K_AUSF Derivation: Enables the generation of subsequent keys for NAS and AS layers.
Algorithm Negotiation Protection (ABBA): Blocks downgrade attacks.
Network Slice Awareness: Links authentication with a specific network slice or NSSAI.
These upgrades ensure that 5G adheres to strict privacy and cybersecurity standards.
Common Authentication Methods: 5G-AKA and EAP-AKA’
5G includes two main authentication methods:
Method Description Used In
5G-AKA Derived from LTE-AKA with a new key hierarchy; uses K_AUSF. Mobile operators with SIM-based authentication.
EAP-AKA’ Uses the Extensible Authentication Protocol; allows Wi-Fi or non-3GPP access integration. Non-3GPP or hybrid networks.
The AUSF picks the method dynamically based on subscriber and network setup.

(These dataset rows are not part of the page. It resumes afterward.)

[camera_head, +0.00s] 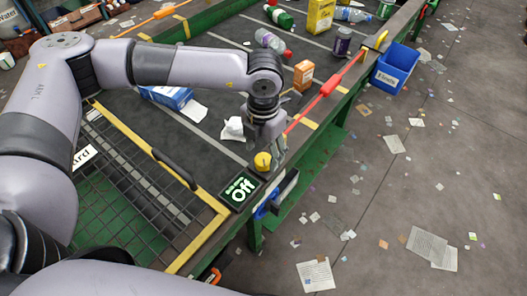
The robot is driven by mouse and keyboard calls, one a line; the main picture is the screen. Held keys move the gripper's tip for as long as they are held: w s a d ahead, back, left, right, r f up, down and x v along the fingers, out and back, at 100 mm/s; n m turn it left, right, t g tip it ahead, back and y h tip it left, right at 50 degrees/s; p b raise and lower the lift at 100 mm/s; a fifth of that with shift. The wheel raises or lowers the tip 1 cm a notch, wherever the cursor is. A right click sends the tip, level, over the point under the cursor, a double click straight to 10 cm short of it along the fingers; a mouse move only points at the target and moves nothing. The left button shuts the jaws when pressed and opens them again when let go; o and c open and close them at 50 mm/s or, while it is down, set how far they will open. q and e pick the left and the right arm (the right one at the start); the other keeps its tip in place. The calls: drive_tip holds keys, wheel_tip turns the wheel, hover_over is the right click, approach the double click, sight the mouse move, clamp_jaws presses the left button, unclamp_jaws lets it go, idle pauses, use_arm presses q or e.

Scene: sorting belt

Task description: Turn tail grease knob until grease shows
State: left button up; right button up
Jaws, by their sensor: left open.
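I see no grease, and no label tells me whether this is the tail grease knob. My right gripper is not in view.
A yellow-edged mesh guard (130,190) covers the belt's near end. A red pull cord (331,84) runs along the right rail. Boxes, bottles and paper lie on the belt (205,55). A blue bin (396,68) hangs outside the rail. Scraps litter the floor.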

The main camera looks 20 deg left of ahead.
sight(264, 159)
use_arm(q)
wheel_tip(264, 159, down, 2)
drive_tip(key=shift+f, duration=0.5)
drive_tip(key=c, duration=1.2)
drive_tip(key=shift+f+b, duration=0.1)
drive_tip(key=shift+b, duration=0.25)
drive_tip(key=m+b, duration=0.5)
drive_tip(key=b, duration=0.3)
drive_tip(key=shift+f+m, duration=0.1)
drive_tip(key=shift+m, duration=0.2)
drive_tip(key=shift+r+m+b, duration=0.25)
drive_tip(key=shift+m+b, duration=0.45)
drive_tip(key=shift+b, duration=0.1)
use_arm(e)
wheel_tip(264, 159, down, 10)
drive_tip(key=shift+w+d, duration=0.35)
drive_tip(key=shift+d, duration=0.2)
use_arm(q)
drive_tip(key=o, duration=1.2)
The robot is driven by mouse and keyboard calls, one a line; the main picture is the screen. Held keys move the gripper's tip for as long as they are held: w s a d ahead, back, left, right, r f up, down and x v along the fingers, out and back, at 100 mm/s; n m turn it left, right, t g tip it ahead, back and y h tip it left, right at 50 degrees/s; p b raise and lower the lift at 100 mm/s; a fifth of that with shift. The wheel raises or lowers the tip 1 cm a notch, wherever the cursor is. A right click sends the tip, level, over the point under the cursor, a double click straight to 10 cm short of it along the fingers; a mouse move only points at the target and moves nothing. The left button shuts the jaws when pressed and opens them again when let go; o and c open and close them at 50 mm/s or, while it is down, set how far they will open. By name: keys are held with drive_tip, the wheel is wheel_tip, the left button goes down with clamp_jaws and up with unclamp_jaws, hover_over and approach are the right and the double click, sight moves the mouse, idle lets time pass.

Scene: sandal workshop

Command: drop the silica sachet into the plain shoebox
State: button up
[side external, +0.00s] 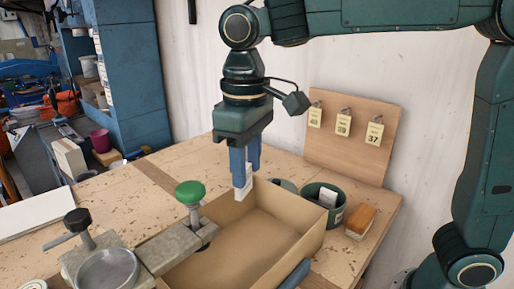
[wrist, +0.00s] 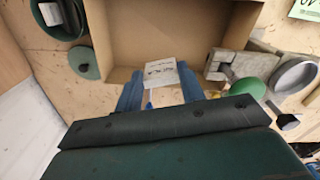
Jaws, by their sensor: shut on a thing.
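A small white sachet (wrist: 161,73) with dark print is between the blue fingers of my gripper (wrist: 160,86) in the wrist view. In the side external view my gripper (side external: 245,172) points down, shut on the sachet (side external: 243,190), with the sachet's lower part showing below the fingers. The open cardboard shoebox (side external: 308,242) stands on the bench, plain brown inside. The box's floor (side external: 240,250) looks empty where visible.
A clamp with a green knob (side external: 190,192) and a metal dish (side external: 107,270) stand left of the box. A dark green tin (side external: 325,200) holding something white and a brush-like block (side external: 360,222) are at its right. A board with hanging tags (side external: 345,140) leans against the wall behind.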

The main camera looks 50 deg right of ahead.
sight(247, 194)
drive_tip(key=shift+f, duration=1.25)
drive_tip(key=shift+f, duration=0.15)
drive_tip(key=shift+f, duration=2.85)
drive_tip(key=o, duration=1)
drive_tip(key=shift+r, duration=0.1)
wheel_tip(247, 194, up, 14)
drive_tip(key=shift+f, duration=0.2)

Quick Look at Key Parameters
Parameter Meaning
SUCI Subscription Concealed Identifier for privacy.
SUPI Subscription Permanent Identifier, decrypted by UDM.
RAND Random challenge sent by the network.
AUTN Authentication token that ensures network authenticity.
XRES, Expected response used by AUSF for validation.
RES, UE’s calculated response to the authentication challenge.
K_AUSF Master key for future NAS and AS security.
ABBA Parameter for anti-bidding down algorithm protection.
Why NAS Authentication is Key in 5G
The NAS authentication phase is the security backbone of the 5G registration process. It ensures that:
Only authorized devices can connect to the network.
Subscriber data stays private and encrypted.
All future communications (NAS and AS layers) are integrity protected.
Without this layer of trust, later procedures like session establishment, PDU setup, and mobility management could face vulnerabilities.
Conclusion
The 5G NAS Authentication and Security process is crucial to the 5G Standalone architecture. By combining AUSF selection, SUCI decryption, and mutual authentication, the network guarantees secure, privacy-respecting registration.
With advancements like 5G-AKA, EAP-AKA’, and K_AUSF key hierarchies, 5G delivers strong security and builds subscriber trust like never before.
For telecom engineers and enthusiasts, getting a grip on this stage is key to understanding how 5G protects user identity, data integrity, and network reliability.